According to Ian McFarlane, Sales Director for Underwater Systems at Thales UK, the idea behind 76Nano began to take shape about eighteen months ago. The company had observed a shift in Royal Navy anti submarine warfare activity. As McFarlane put it, “the usage was going up. The operational tempo was increasing” while the number of major platforms was falling. This created an obvious question: “How we fill this gap?” Thales concluded that the answer was a new kind of sensor that could operate from uncrewed platforms and static seabed nodes rather than rely on a shrinking fleet of high value hulls.

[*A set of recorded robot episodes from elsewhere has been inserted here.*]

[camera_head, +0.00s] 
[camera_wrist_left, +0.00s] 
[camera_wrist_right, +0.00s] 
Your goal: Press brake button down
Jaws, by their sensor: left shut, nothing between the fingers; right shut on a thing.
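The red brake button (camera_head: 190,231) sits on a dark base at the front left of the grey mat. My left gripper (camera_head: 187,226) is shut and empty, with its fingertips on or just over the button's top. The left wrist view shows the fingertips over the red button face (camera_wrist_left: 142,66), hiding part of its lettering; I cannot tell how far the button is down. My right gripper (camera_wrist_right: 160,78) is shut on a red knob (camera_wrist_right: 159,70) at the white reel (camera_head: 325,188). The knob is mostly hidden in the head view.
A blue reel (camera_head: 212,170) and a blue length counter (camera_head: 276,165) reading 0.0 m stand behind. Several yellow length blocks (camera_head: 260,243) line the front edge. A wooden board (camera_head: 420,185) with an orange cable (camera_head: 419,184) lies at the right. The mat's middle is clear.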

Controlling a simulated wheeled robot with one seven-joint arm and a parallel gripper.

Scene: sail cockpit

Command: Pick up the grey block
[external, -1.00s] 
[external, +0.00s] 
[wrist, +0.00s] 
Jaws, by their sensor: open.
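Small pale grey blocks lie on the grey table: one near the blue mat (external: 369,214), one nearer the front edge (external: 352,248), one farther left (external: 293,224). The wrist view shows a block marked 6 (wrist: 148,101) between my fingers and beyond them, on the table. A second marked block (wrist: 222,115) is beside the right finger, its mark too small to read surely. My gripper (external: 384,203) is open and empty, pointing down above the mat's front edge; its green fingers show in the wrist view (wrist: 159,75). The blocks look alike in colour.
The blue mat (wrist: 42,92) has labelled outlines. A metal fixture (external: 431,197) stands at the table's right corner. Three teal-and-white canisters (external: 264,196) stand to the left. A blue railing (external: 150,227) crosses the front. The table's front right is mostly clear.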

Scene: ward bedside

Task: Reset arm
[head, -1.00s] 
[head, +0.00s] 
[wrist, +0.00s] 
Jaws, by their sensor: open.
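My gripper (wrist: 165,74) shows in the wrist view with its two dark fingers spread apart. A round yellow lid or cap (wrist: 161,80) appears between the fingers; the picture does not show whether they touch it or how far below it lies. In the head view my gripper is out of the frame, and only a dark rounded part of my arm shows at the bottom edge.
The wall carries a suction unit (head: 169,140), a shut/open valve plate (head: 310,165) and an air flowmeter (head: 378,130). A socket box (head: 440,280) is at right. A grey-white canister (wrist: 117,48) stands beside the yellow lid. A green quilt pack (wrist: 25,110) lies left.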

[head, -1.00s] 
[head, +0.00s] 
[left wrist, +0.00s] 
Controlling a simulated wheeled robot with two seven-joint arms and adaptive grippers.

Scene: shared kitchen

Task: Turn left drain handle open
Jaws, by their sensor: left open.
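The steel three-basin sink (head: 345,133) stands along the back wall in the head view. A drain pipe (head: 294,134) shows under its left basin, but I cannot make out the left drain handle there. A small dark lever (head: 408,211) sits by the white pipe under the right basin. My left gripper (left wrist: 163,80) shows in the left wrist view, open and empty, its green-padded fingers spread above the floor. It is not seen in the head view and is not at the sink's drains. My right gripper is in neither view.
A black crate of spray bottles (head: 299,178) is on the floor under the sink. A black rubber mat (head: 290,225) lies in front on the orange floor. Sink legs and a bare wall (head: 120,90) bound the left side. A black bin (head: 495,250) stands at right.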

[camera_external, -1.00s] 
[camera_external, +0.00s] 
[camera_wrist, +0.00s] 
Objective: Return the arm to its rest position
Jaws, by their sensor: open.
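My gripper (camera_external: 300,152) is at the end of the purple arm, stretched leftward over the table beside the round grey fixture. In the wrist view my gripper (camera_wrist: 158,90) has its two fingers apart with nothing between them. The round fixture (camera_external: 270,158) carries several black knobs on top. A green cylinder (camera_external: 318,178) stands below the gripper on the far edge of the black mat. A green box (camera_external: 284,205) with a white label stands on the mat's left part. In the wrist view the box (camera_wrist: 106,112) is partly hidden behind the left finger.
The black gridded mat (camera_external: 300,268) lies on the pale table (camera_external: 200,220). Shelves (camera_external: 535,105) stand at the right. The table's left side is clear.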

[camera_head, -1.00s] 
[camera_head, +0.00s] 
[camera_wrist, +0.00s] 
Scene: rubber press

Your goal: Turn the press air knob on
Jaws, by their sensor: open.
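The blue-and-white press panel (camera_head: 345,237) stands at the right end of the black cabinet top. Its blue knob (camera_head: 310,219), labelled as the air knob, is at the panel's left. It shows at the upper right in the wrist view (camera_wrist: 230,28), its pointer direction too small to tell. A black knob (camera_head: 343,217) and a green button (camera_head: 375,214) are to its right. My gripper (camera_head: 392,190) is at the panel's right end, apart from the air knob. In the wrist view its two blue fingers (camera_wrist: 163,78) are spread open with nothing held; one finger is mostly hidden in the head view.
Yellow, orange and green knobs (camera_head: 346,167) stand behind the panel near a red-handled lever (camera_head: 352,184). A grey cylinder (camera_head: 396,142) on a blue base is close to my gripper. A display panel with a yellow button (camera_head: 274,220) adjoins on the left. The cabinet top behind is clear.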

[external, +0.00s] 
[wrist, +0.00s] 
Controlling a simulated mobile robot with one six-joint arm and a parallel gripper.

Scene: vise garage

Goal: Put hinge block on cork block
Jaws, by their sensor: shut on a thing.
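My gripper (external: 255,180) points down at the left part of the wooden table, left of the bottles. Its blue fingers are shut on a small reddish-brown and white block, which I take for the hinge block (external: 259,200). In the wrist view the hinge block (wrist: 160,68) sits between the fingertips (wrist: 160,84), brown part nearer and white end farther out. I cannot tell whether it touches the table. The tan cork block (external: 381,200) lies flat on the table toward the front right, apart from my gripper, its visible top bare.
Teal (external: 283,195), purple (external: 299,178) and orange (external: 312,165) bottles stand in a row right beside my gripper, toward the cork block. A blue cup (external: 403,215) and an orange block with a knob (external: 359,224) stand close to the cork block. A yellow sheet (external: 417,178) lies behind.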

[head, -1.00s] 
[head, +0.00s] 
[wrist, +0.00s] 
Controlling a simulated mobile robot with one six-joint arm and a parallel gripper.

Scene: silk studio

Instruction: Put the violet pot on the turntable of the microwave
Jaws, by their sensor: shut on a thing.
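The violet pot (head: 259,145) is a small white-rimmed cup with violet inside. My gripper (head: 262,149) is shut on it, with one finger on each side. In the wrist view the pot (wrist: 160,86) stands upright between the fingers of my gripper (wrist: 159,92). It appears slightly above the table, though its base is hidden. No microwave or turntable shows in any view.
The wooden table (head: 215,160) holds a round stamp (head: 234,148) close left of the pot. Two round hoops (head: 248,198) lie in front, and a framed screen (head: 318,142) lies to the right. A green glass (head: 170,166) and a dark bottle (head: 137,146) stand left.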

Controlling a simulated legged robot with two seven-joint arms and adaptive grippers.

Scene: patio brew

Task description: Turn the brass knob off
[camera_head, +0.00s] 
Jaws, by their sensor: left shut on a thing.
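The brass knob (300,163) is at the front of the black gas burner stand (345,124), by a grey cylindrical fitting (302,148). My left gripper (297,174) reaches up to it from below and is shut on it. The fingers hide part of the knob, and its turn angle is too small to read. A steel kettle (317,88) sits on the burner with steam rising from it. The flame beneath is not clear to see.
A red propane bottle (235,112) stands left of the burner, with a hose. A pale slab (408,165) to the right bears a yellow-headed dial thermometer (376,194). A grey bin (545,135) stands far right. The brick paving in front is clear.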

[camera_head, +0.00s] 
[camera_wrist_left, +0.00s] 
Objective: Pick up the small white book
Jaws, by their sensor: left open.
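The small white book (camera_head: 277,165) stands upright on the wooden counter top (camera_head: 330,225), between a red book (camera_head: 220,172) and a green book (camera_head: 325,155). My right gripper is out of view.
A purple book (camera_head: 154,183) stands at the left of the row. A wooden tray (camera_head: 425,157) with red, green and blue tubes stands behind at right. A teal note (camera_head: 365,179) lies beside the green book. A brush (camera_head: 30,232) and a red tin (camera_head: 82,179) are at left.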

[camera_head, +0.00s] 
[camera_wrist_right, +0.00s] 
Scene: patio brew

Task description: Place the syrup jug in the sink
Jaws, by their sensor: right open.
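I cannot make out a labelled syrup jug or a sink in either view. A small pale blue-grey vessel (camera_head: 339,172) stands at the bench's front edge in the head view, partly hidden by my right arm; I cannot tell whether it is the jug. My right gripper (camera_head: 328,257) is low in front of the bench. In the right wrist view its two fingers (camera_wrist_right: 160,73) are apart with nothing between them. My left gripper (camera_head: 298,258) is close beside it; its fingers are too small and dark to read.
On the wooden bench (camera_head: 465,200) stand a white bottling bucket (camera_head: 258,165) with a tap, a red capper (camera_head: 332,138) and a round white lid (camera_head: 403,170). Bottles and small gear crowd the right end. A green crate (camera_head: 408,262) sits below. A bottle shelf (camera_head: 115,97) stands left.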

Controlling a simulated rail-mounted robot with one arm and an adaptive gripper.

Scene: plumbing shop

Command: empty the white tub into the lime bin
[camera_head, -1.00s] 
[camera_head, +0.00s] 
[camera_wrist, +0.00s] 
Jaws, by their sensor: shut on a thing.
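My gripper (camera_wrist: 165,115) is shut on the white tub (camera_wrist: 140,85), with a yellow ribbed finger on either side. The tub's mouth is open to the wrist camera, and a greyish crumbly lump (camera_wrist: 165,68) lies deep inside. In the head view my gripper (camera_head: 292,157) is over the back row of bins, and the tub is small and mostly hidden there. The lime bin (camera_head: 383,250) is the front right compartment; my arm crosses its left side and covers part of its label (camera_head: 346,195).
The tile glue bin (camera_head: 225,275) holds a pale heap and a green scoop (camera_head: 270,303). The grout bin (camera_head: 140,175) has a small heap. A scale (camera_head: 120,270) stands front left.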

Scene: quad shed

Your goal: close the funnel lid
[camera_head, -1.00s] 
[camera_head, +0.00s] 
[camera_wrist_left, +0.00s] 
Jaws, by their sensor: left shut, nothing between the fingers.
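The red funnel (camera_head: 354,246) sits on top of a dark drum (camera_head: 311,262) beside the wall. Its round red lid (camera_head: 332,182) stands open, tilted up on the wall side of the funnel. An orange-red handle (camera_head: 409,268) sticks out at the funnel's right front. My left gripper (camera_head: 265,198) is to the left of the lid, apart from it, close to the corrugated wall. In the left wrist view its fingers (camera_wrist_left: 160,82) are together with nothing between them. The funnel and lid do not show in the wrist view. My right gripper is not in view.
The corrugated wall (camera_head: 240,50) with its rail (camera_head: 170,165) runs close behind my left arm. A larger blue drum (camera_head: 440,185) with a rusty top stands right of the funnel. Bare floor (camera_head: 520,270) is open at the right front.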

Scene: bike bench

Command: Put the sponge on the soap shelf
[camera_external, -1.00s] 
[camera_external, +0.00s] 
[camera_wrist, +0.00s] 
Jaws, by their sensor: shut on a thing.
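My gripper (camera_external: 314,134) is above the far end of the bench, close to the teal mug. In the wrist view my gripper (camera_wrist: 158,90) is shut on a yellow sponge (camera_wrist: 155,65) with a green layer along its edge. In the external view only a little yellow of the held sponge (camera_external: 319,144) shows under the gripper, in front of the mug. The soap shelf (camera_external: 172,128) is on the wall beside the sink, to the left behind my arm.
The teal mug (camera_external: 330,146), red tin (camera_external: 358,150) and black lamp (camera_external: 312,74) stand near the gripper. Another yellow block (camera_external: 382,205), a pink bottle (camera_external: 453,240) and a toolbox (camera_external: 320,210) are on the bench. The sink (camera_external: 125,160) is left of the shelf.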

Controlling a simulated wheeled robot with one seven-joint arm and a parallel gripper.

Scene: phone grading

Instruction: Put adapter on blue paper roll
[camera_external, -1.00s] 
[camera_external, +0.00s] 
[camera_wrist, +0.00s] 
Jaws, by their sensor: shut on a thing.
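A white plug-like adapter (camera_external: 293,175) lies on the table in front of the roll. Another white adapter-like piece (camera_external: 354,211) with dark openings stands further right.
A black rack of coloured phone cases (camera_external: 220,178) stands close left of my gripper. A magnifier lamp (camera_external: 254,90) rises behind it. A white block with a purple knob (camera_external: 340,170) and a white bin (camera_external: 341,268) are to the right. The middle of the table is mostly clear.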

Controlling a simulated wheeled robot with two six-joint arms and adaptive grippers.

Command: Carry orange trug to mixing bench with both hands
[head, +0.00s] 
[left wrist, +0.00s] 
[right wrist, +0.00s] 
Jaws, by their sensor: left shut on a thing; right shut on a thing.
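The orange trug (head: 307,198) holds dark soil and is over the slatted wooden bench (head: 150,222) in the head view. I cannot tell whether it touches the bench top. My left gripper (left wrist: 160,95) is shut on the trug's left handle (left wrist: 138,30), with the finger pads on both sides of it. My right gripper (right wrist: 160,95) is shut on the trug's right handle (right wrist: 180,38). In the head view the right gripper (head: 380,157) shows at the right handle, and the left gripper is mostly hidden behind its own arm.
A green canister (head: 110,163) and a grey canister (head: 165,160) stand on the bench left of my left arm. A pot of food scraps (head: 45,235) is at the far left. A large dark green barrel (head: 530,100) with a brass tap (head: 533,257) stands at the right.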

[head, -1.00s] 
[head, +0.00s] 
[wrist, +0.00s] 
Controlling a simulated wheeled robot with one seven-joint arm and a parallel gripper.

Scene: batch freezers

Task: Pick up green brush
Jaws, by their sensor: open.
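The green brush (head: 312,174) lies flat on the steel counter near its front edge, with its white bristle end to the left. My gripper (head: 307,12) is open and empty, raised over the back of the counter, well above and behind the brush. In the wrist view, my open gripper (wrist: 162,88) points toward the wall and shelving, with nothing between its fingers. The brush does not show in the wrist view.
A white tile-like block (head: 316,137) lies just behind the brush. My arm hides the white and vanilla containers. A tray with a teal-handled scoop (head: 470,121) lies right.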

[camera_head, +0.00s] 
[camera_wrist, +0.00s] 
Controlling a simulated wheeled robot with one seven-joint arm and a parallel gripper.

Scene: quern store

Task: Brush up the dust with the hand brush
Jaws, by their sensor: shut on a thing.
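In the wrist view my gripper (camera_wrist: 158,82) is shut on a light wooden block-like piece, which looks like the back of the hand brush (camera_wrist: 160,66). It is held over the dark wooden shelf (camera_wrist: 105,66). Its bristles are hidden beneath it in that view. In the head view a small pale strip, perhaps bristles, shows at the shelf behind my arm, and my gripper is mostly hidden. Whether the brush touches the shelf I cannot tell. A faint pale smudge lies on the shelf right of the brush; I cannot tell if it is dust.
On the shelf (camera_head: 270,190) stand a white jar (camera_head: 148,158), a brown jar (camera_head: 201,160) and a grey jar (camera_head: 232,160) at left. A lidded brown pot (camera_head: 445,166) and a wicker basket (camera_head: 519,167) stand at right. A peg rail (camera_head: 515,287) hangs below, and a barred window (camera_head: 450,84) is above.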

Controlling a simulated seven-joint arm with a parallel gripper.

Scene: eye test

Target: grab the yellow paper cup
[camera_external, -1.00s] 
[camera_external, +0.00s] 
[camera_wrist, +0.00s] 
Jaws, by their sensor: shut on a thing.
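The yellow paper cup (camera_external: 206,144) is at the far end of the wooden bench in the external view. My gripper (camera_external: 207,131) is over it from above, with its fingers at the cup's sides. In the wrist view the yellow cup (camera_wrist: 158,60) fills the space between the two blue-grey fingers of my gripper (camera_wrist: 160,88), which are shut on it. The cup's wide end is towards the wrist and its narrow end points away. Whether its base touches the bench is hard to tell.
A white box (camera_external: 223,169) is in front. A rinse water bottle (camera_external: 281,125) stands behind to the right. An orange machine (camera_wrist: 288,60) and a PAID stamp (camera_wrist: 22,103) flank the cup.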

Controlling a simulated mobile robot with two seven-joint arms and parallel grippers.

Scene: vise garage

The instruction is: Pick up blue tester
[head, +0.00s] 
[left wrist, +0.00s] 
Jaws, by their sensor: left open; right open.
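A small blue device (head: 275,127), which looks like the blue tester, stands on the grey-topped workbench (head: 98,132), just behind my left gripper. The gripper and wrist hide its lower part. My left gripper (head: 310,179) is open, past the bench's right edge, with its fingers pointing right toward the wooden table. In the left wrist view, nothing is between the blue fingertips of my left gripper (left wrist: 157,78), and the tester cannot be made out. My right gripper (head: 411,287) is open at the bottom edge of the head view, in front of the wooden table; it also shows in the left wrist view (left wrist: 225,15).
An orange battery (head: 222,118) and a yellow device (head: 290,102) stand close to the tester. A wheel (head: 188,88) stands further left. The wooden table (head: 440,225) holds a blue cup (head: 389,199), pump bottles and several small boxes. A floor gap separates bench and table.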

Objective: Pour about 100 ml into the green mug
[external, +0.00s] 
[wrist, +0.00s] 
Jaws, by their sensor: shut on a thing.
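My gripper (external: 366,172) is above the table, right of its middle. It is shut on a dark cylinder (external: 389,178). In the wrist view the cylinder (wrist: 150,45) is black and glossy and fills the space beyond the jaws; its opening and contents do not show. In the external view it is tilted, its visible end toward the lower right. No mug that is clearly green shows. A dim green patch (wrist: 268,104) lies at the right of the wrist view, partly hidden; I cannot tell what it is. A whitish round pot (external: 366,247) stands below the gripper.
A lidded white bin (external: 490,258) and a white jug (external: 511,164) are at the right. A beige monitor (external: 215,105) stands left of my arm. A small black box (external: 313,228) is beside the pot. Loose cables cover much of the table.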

A central feature of 76Nano is its tile based architecture, which replaces fixed flank arrays with modular acoustic panels. Each receive tile measures seventy five centimetres square, and the active transmit tile is a forty centimetre square unit. These can be arranged around curves or assembled into larger panels depending on the host vehicle’s geometry. McFarlane likened the concept to tiling a wall and stressed that aperture and frequency coverage scale with tile count. Lower frequencies travel further underwater, so adding tiles increases detection range and improves signal robustness. Thales has engineered the tiles to butt together with a flush finish to minimise drag and simplify integration. The onboard electronics recognise the number and orientation of the tiles and fuse all returns into a single coherent sonar picture. Depending on UUV size, arrays can range from a handful of tiles on a compact node to roughly forty eight per side on a large vehicle, which, in McFarlane’s view, could approach SSN like sensing performance in environments such as the Baltic.

Thales says the tiles are designed to minimise impact on space, weight and power, a key consideration for uncrewed platforms with limited margins. While layouts vary by vehicle, the company described a typical array as comprising around thirty six receive tiles, for example arranged in a three by twelve configuration along a vehicle’s flank. Larger UUVs could carry more, while smaller platforms would use fewer tiles, allowing operators to scale sensing performance to platform size and mission need without redesigning the system.

McFarlane expanded on that point, saying that a medium or large UUV fitted with about forty eight tiles per flank would, in Baltic conditions, offer “almost the same capability as an SSN” and, in deeper Atlantic water, “better than two thirds as good as an SSN”. He however framed these comparisons in terms of physics and environmental assumptions, which play a major role in long range detection. He also pointed to cost and risk. A nuclear submarine is a multibillion-pound asset. A large UUV carrying this sonar would be far cheaper to field, easier to deploy covertly, and carries less operational consequence if lost. McFarlane argued that this differential supports the case for distributed uncrewed sensing alongside the existing fleet.

The system provides passive listening, active ASW, synthetic aperture imaging, and subsea communications in a single package. The active mode uses a narrow band ping designed for low probability of intercept. The receive tiles are built to interpret weak returns and also support acoustic communications. McFarlane described the transmit function as “a narrow band directional ping” that allows “transmit comms out” and reception of acoustic retasking signals. The synthetic aperture mode gives seabed imagery for infrastructure monitoring or environmental survey.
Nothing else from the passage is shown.